Last month I read and reviewed Lauren Groff’s new book…the one by the author everyone RAVED about last year? The one so many people are raving about THIS year? And, admittedly, I felt like a loner because I JUST. DID. NOT. CARE. (That’s a feeling I don’t have that often, and when I do it is mostly about books.) Here’s another one: Amor Towles’s revered novel A Gentleman in Moscow. I tried. Over and over. Print and audio. Finally I admitted it just wasn’t for me, and gave up. Now, I have a copy of Mr. Towles’s new book, The Lincoln Highway (thanks to Penguin Group Viking and NetGalley) in exchange for my honest review. And while I don’t have the same loner feeling, I am definitely not among the many proclaiming this the best novel of 2021.
Unlike Gentleman In Moscow, with a single location throughout, The Linclon Highway is basically a quest tale combined with being a road trip story, a bildungsromane or coming-of-age story, and a social commentary about the U.S. The story revolves around four main characters: Primary is Emmitt Watson, who has just turned eighteen, along with his 8-year old brother Billy. Their father has recently died and, with their mother having left them when Billy was a baby, they are at a crossroads — literally. Emmett spent time in a juvenile work farm after the accidental death of another 17-year old who picked a fight with Emmett. The family farm has just gone into foreclosure, they have no money, all they have is Emmitt’s car, which he plans to drive to San Francisco so they can find their mother (ignoring the fact that although she sent nine postcards addressed to her sons as she traveled to California from Nebraska, they haven’t heard from her since. They need to find a place to go.
Emmitt is surprised to find that two men escaped from the work farm and stowed away in the trunk of the car in which the warden drove Emmitt home. Named Duchess and Woolly, they want Emmitt to head East rather than West, where they believe there is $150,000 in a trust fund for Woolly, who doesn’t feel like he fits anywhere and thinks it would “…have been wonderful…if everybody’s life was like a piece of a jigsaw puzzle. Then no one person’s life would ever be an inconvenience to anyone else’s.”

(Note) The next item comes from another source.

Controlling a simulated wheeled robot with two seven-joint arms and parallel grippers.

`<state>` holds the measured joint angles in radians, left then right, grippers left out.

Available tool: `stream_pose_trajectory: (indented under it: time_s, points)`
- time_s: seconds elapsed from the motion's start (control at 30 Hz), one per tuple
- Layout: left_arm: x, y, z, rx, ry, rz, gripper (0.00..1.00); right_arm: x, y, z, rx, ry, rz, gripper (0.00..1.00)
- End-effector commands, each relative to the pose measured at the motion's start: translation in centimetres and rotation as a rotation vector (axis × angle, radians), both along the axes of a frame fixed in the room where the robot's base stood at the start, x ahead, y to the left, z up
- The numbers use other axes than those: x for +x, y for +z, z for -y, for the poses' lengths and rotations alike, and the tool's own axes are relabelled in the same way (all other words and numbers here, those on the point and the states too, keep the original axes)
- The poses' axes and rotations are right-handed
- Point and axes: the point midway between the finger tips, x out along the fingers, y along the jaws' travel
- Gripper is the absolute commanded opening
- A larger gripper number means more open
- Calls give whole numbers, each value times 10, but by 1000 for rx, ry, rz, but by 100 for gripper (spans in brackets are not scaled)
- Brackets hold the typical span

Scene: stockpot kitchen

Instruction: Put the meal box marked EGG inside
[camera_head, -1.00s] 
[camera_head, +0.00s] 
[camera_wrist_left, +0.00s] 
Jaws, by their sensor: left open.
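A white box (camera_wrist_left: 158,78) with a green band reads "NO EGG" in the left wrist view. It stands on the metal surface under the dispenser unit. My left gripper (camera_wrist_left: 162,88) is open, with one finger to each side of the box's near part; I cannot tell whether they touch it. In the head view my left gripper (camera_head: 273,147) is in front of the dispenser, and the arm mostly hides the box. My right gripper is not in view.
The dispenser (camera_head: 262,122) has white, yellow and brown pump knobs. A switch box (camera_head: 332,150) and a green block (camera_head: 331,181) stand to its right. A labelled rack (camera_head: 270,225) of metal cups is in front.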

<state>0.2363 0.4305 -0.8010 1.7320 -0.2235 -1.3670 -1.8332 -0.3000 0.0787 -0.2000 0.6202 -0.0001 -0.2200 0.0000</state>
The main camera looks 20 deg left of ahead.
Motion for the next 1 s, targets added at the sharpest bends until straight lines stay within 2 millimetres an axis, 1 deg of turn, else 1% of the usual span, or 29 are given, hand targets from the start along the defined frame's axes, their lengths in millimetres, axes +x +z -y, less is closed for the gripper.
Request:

The story is told from multiple points of view, with Emmitt clearly just wanting to do the right thing and take care of his little brother, Duchess generally causing trouble everywhere he goes, Woolly good-naturedly touring as they go and eager to return to his childhood home, and young Billy, a precocious, optimistic, and likable kid who is full of surprises. In addition to these four, there is Sally, who lived on the farm next door to the Watsons and keeps showing up, winning my heart when she told Emmitt she was sick and tired of cooking, cleaning, and taking care of others — it was time to take care of herself! There are also some unique minor characters met along the way (to New York, it turns out). One standout is Townhouse, who tells his former bunkmate Emmitt, “As a black man, whether you end up carrying a mailbag, operating an elevator, pumping gas, or doing time, you’re going to be wearing a uniform. So you might as well choose the one that suits you.”
Each of the major characters is on their own quest, and they interact along the way. The road trip takes place over ten days, with a few adventures along the way requiring a bit of willing suspension of disbelief, but the storytelling is great, and the characters are memorable. I’m giving it four stars because it seems I am in the very tiny minority of people who aren’t raving about this book (for me, it was three stars, but I’m throwing in an extra one because although I didn’t love the experience of reading it, I do keep thinking about it, so clearly it was more significant than it felt at the time I was reading.